The latched summing version performs much better and has gotten rid of most of the bit skew, and the sawtooth behaviour:

...but there is still a problem with 0x00.... the bit skew looks like this

0: 39960076, 1: 40039932... delta=79856, skew=0.099820%

so the skew is now on the side of '1's but only by 0.1%. You can see the byte count spread is much tighter than before too -- 1800 instead of 6000 counts before.

Balancing out the skew

Well if the remaining skew is something to do with the ratio of rise to fall times, or the non-squareness of the oscillator outputs for some other reason by something as low as 0.1%, that is hard to do much about, especially as it may vary on the specific silicon die. But it shouldn't matter -- now the bandwidth situation at the XOR summer is sane, if we invert the summed output 50% of the time it should spread any excess on '1's or '0's to the opposite as well, cancelling any bias. I added a couple of terms to the summer to xor against the UART bit index LSB and a bit which toggles after every byte sent by the UART. It's the equivalent of xor with 0x55 for the first byte and then 0xAA for the second byte, over and over.

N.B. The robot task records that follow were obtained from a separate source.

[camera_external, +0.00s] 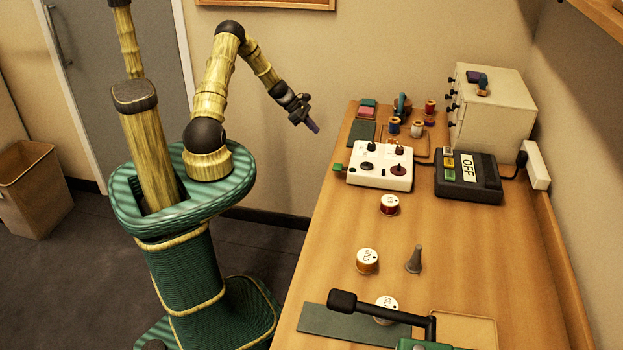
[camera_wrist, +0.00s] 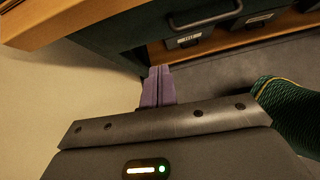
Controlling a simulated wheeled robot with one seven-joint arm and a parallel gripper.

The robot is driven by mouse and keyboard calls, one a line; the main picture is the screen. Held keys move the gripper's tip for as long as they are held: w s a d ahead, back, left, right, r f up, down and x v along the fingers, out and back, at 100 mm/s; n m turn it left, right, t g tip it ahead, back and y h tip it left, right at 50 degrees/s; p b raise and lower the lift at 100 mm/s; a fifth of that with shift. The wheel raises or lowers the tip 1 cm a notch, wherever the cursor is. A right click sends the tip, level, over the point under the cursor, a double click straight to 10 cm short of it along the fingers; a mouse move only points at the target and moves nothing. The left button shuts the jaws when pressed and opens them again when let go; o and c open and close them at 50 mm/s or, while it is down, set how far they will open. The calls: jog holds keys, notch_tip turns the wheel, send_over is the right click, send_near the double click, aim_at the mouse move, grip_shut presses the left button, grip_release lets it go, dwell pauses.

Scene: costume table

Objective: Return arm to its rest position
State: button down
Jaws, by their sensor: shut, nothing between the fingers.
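My gripper (camera_external: 314,127) hangs in the air to the left of the table's far left edge, with its purple fingertips pointing down and to the right. In the wrist view its purple fingers (camera_wrist: 158,87) are together, with nothing between them. My arm is raised and bent above my green base, clear of the table. Nothing appears to touch the gripper.
The wooden table (camera_external: 455,240) carries a white control box (camera_external: 380,166), a dark box marked OFF (camera_external: 468,178), several spools and a white drawer cabinet (camera_external: 490,115). In the wrist view a drawer front with a label (camera_wrist: 189,38) is near. A bin (camera_external: 33,188) stands at left.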

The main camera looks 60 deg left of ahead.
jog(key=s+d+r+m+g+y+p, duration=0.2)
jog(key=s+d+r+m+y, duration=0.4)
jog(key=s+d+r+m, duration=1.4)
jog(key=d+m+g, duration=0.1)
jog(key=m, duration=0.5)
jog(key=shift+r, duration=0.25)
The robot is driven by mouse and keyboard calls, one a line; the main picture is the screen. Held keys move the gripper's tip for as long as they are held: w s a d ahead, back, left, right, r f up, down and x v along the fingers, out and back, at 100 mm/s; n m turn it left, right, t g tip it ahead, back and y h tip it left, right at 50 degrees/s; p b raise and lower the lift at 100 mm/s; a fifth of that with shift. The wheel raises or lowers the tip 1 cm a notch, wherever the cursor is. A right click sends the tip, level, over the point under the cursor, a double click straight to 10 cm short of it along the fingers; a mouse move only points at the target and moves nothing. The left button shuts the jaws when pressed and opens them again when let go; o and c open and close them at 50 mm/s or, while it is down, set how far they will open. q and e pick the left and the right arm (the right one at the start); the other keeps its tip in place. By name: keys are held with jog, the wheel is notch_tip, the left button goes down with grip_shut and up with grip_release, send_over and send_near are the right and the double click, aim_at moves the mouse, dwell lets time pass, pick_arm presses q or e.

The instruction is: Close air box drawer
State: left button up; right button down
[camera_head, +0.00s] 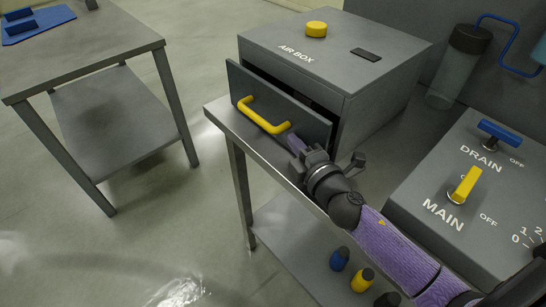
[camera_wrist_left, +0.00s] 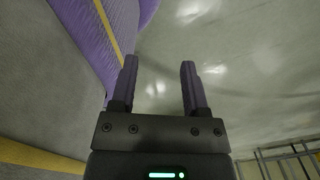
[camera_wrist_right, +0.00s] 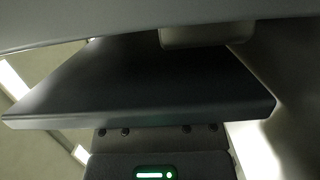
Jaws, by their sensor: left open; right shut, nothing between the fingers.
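The grey air box (camera_head: 335,60) stands on a metal table, with "AIR BOX" lettered on its top. Its drawer (camera_head: 310,122) sticks out a little at the front, with a dark gap behind its face. A yellow bar handle (camera_head: 262,117) crosses the drawer face. My right gripper (camera_head: 297,143) is shut and empty at the lower right of the drawer face, close to or touching it; contact is unclear. In the right wrist view, a dark panel (camera_wrist_right: 150,85) hides the fingers. My left gripper (camera_wrist_left: 160,85) is open and empty over the floor, outside the head view.
A yellow button (camera_head: 316,29) is on the box top. A control box (camera_head: 480,190) with MAIN and DRAIN levers stands to the right. Several small bottles (camera_head: 362,280) are on the lower shelf. Another table (camera_head: 80,50) stands at the left, with open floor between.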

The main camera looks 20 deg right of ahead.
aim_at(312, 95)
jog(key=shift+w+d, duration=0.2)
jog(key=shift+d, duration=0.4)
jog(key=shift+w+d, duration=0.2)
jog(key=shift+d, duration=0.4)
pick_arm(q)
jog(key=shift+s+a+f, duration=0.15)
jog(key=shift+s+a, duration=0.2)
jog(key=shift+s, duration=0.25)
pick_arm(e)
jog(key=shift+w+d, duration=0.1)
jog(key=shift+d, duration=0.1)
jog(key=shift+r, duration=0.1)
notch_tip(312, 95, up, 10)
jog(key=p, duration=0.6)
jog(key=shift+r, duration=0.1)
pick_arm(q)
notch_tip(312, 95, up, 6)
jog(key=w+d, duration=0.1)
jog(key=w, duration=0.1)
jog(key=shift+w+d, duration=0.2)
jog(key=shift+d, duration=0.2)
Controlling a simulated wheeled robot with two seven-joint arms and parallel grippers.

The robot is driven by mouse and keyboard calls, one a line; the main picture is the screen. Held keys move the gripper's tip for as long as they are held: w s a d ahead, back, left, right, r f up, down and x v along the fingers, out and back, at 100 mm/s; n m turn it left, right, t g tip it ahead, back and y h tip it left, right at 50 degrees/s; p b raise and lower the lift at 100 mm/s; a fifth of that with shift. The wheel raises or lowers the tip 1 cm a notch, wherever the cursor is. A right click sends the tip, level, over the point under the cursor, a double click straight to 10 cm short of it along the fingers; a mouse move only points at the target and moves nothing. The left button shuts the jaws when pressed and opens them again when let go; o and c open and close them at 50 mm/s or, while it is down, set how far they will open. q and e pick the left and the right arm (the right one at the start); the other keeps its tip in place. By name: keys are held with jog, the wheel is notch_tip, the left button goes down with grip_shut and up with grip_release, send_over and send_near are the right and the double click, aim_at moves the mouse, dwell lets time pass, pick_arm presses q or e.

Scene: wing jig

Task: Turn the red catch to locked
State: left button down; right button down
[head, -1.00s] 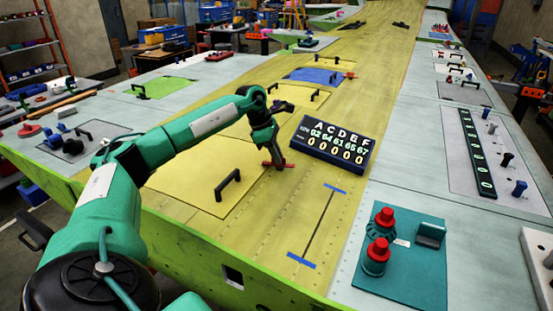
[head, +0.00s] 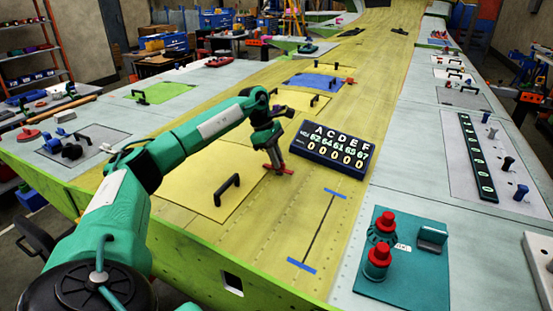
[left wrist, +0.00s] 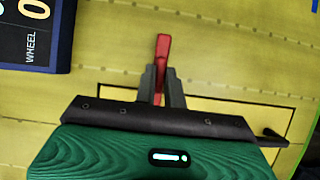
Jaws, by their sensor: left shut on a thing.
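The red catch (head: 288,172) is a small red bar on the yellow wing skin, by the corner of a yellow hatch panel (head: 190,180) with a black handle. My left gripper (head: 276,164) comes down on it from above and is shut on it. In the left wrist view the red catch (left wrist: 162,50) stands between the two grey fingers (left wrist: 161,85), its far end sticking out past them. I cannot read a locked mark. My right gripper is not in view.
A dark number board (head: 332,150) stands close to the right of my left gripper. A teal plate (head: 410,285) with two red-capped fittings lies at the lower right. Blue tape strips (head: 301,264) mark the skin in front, which is otherwise clear.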

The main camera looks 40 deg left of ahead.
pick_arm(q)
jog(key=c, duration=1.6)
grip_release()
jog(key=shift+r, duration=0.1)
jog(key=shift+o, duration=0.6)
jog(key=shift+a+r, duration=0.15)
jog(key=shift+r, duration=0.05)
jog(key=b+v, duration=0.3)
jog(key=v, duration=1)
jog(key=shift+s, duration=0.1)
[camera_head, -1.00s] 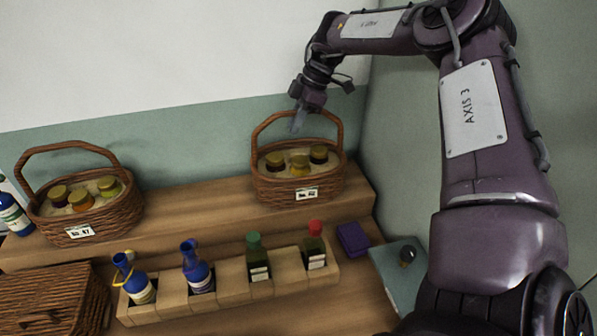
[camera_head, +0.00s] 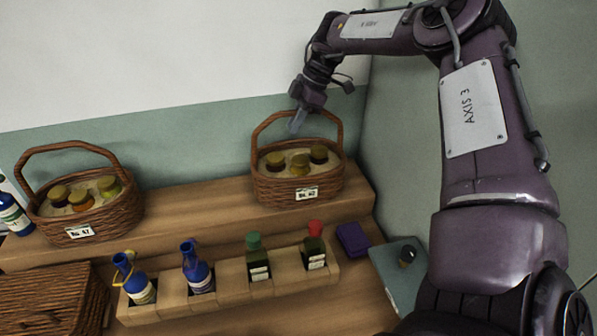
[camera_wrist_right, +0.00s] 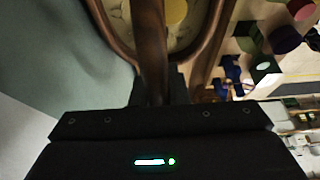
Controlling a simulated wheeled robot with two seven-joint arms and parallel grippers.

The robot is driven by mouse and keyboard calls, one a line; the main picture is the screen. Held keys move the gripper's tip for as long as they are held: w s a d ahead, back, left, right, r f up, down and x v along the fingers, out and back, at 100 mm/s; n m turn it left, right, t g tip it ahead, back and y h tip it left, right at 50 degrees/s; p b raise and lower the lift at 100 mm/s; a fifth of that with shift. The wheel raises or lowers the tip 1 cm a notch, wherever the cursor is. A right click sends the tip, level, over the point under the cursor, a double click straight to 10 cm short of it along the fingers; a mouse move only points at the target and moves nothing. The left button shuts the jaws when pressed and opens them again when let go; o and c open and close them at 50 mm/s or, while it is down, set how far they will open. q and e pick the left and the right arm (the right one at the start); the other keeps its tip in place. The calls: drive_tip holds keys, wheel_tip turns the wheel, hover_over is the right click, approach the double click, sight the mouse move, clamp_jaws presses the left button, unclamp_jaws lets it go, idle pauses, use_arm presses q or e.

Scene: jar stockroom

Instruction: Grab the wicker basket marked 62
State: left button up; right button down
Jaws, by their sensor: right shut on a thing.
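The wicker basket marked 62 (camera_head: 325,185) stands on the raised wooden shelf at the right, with several lidded jars in it. A white tag on its front carries the number. My right gripper (camera_head: 298,122) is at the upper left part of the basket's hoop handle and is shut on it. In the right wrist view the brown handle (camera_wrist_right: 149,45) runs down between the fingers, with the basket's rim around it. The fingertips are partly hidden behind the handle and the gripper body. My left gripper is in no view.
Another wicker basket (camera_head: 112,216), tagged 47, stands on the shelf at the left. A wooden rack (camera_head: 232,283) with several bottles is below. A purple box (camera_head: 352,239) and a teal board (camera_head: 385,268) lie at the right. A wall rises close behind the shelf.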

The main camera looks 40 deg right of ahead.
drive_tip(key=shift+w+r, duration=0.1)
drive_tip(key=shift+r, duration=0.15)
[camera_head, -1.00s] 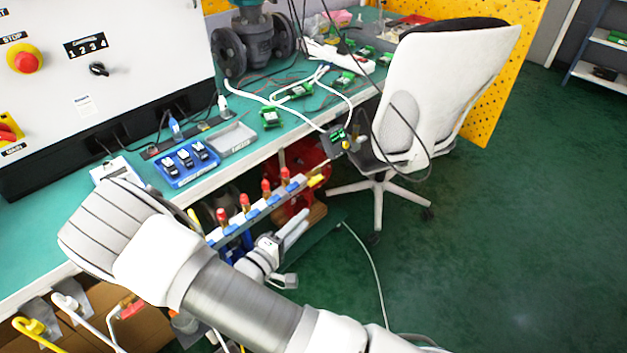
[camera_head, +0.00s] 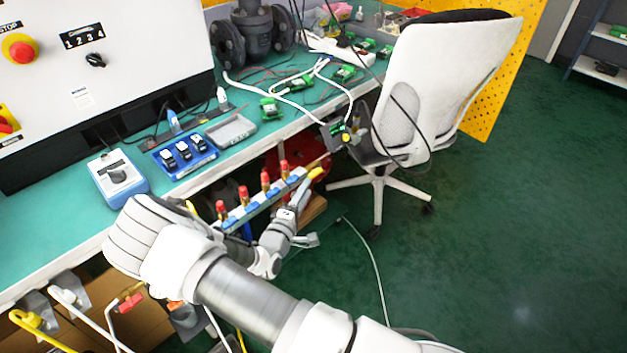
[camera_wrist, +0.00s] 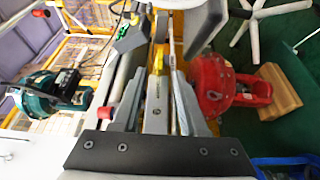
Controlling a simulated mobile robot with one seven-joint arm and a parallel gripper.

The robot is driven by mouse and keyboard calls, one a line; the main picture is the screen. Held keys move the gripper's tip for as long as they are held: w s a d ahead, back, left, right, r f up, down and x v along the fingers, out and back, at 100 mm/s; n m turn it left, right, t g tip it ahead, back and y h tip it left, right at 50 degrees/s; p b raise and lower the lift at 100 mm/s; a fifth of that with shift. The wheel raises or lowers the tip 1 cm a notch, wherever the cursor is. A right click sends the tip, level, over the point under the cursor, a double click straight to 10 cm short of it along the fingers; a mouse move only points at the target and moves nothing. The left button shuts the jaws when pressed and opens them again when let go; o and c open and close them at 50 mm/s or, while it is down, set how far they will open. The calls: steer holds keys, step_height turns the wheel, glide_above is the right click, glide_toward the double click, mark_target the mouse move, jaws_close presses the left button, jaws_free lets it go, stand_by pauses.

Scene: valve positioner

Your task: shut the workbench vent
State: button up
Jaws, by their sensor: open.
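A manifold rail (camera_head: 262,202) with several red-topped brass valves runs along the front of the workbench, below its edge. A yellow handle (camera_head: 316,173) is at its right end; which fitting is the vent is not labelled legibly. My gripper (camera_head: 303,192) is beside that right end, close to the yellow handle. In the wrist view my gripper (camera_wrist: 166,45) is open, its grey fingers on either side of a yellow part (camera_wrist: 158,60) and a grey bar. Contact cannot be told. Part of the rail is hidden behind my arm.
The green bench (camera_head: 285,125) carries a blue-white box (camera_head: 118,178), a blue tray (camera_head: 185,155) and a grey tray (camera_head: 232,130). A white chair (camera_head: 440,85) stands to the right. A red object (camera_wrist: 215,85) is right of the fingers. Hoses hang at lower left.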

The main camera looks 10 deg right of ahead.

That glitch in the middle is actually at 134 (0x86), maybe it is random but I guess we will see.... the skew is further reduced as anticipated

0: 39974218, 1: 40025790... delta=51572, skew=0.064465%

Diehard sequel

I ran 10M bytes from this version through Diehard again... the really bad p-value results are gone. For example Squeeze was a deadly 0.000000 before and is now 0.255260. I made one last adjustment, I added the current state of the latched random value to the XOR term. That means it decides whether to keep or invert the latched value, it no longer directly accepts the value from the RNG. This got me to the promised land: 0.0005% skew between '1' and '0'.

0: 40000206, 1: 39999802... delta=404, skew=0.000505%

This also gets me the apparently good diehard results with no obvious failures on any tests, you can see the actual results here. So it seems the current version can tentatively be called a "real RNG".